Hier eine Band aus Kanada – genauer aus Quebec – die den Begriff „Thrash“ von Beginn an weit gefasst hat… wenn die sich überhaupt um Genre-Klassifizierungen geschert haben – was ich nicht annehme. Das zweite Voivod-Album mit dem wunderbaren Titel Rrröööaaarrr ist genau das, was der Titel verspricht. Ein lauter, gutturaler Noise-Ausbruch. Voivod wurden bald „thinking man’s Thrasher“ – aber dieses ist ihr bei weitem brutalstes Album. Drums und Bass sind ganz vorne im Mix, nur die chaotischen Gitarren-Soli schieben sich zwischendurch nach vorne, Chords und Riffs wirken abstrakt, zugleich noisig und futuristisch. „Sänger“ Snake’s Stimme ist gewöhnungsbedürftig, er gröhlt in Punk-Manier, sein Gebell hat aber nicht die im Thrash sonst übliche Brutalität. Voivod waren schon hier eine eigenartige – sofort wiederkennbare – Band. Sie würden auf den kommenden Alben ihren Sound dem futuristischen Konzept weiter anpassen, Rrröööaaarrr klingt noch nach einer begeistert ihren Weg suchenden Band, die Thrash ausprobiert, dabei aber alle Abzweigungen mitnimmt. Da sie hier noch die Attacke, die Brutalität in den Vordergund stellten, kann man eine gewisse Ein-Dimensionalität beklagen. Viele Tracks ähneln sich, die Band rast voran, Snake gröhlt, schimpt und kotzt – aber genau das war logisch und auch beabsichtigt. Nur der Album-Opener „Korgüll, The Exterminator“ und der lupenreine Thrasher „To the Death“ stechen wirklich heraus.
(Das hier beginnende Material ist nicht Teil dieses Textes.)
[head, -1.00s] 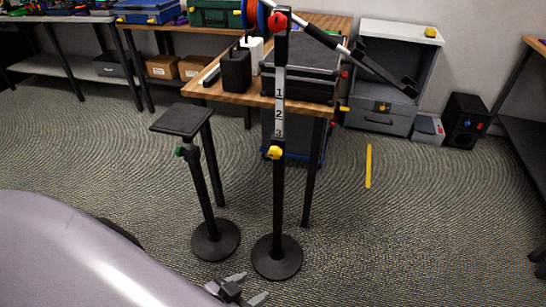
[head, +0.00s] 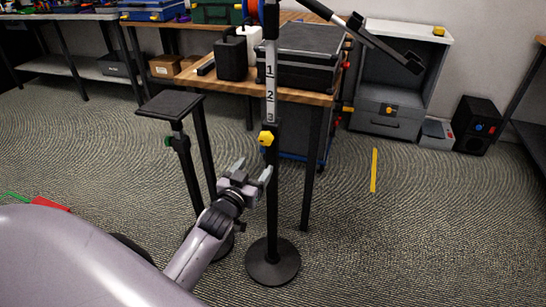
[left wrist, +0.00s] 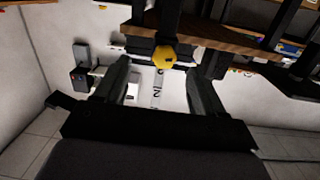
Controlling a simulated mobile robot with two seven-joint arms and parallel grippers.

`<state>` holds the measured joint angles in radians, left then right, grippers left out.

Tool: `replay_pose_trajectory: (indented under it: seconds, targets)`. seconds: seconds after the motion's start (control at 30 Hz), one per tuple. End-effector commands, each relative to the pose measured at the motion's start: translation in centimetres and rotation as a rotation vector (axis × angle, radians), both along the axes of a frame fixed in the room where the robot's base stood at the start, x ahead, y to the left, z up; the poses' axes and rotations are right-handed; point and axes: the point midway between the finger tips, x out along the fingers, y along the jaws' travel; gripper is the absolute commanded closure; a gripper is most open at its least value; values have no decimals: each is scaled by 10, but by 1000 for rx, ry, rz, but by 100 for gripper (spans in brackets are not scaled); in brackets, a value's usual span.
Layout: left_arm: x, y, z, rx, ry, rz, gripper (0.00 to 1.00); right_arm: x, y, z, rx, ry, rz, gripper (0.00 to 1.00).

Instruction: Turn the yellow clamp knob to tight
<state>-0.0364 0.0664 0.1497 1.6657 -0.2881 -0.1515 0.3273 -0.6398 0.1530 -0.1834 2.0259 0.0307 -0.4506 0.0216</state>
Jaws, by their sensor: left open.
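The yellow clamp knob (head: 266,138) sits on the black stand pole (head: 275,205), just below a white scale strip (head: 270,93) marked 1, 2, 3. My left gripper (head: 253,170) is open and empty, a little below the knob, its fingers pointing up and toward the pole. In the left wrist view the knob (left wrist: 164,57) appears ahead, between the two open fingers and near their tip level in the picture; I see no contact. My right gripper is not in view.
A shorter stand with a flat black top (head: 170,104) and green knob (head: 168,141) stands to the left. A wooden table (head: 215,84) with black cases is behind the pole. The pole's round base (head: 272,262) rests on carpet. Floor to the right is open.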

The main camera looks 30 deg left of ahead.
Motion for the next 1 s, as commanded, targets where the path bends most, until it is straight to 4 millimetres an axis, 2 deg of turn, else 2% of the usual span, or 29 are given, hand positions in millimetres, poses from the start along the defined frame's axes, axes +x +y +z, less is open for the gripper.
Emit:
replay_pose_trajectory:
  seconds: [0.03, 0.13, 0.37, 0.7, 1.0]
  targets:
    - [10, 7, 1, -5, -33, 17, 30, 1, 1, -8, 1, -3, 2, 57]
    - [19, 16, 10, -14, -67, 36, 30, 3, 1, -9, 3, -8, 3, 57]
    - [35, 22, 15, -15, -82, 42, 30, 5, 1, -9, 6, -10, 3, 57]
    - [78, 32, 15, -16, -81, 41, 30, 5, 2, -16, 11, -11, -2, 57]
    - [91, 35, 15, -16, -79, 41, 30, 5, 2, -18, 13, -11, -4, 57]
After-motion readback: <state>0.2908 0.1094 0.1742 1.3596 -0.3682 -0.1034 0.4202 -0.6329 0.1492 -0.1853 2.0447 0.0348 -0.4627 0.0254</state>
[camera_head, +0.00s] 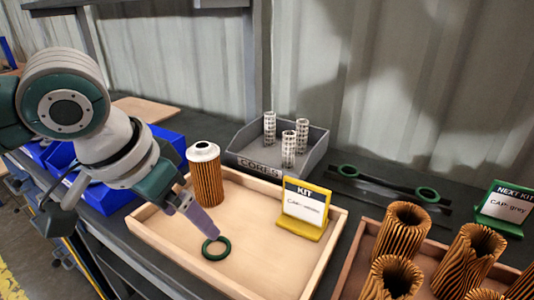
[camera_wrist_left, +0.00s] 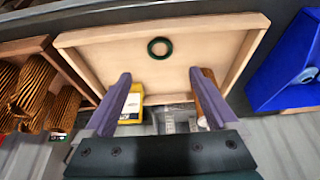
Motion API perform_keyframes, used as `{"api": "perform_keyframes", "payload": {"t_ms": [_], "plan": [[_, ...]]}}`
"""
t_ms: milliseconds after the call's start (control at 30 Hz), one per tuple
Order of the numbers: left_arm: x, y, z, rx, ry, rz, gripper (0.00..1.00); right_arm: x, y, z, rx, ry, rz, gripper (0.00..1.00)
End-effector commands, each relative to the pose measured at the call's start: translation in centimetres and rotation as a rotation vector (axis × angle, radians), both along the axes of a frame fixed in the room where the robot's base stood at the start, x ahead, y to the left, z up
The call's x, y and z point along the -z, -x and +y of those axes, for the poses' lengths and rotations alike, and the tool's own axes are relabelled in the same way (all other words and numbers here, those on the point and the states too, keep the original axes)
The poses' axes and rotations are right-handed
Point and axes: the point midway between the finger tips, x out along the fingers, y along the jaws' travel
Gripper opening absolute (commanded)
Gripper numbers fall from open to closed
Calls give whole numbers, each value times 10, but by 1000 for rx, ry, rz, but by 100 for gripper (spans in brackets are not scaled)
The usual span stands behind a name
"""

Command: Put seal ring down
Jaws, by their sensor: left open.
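A dark green seal ring (camera_head: 216,248) lies flat on the floor of the light wooden tray (camera_head: 262,280). It also shows in the left wrist view (camera_wrist_left: 160,47), nearer the tray's far wall there. My left gripper (camera_head: 208,233) is over the tray, its fingertips close by the ring in the head view. In the left wrist view the two purple fingers (camera_wrist_left: 160,76) are spread wide with nothing between them, and the ring appears beyond their tips. A pleated orange cartridge with a white cap (camera_head: 206,180) stands upright in the tray's back left corner. My right gripper is not in view.
A yellow KIT card holder (camera_head: 300,232) stands at the tray's right side. A grey CORES bin (camera_head: 306,162) with three white cores is behind. Pleated cartridges (camera_head: 402,230) stand at right; blue bins (camera_head: 108,198) at left.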

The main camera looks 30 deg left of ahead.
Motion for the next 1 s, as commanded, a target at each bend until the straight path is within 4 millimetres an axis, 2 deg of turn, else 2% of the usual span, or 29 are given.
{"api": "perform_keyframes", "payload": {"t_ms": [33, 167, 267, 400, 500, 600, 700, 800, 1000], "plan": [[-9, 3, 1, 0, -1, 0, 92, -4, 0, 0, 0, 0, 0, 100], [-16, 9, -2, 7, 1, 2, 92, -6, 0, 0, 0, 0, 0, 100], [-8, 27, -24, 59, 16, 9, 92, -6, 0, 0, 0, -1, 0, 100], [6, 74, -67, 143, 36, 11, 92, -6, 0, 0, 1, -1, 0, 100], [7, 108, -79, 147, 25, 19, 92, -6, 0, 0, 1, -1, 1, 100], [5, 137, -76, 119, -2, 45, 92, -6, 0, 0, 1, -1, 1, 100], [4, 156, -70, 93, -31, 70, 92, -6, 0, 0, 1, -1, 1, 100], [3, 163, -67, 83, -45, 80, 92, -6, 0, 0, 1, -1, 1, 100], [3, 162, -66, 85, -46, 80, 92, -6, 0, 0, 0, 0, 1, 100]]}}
So wurde die Konzentration auf Thrash hier ein zweischneidiges Schwert. Das Album rast am Ohr vorbei und wenig bleibt hängen – ausser der Kraft und dem psychedelischen Sound der Band. Voivod waren am Anfang einer langen Karriere, in der sie einen eigenartigen Stil entwickelten. Mag sein, dass ihre Herkunft aus dem französisch-sprachigen Teil Kanada’s sie von vorne herein exponierte. Man muss sich ihre folgenden Alben anhören, wenn man Voivod’s ganz eigenen Metal-Sound kennenlernen will.

Kreator
Flag of Hate EP

(Noise, 1986)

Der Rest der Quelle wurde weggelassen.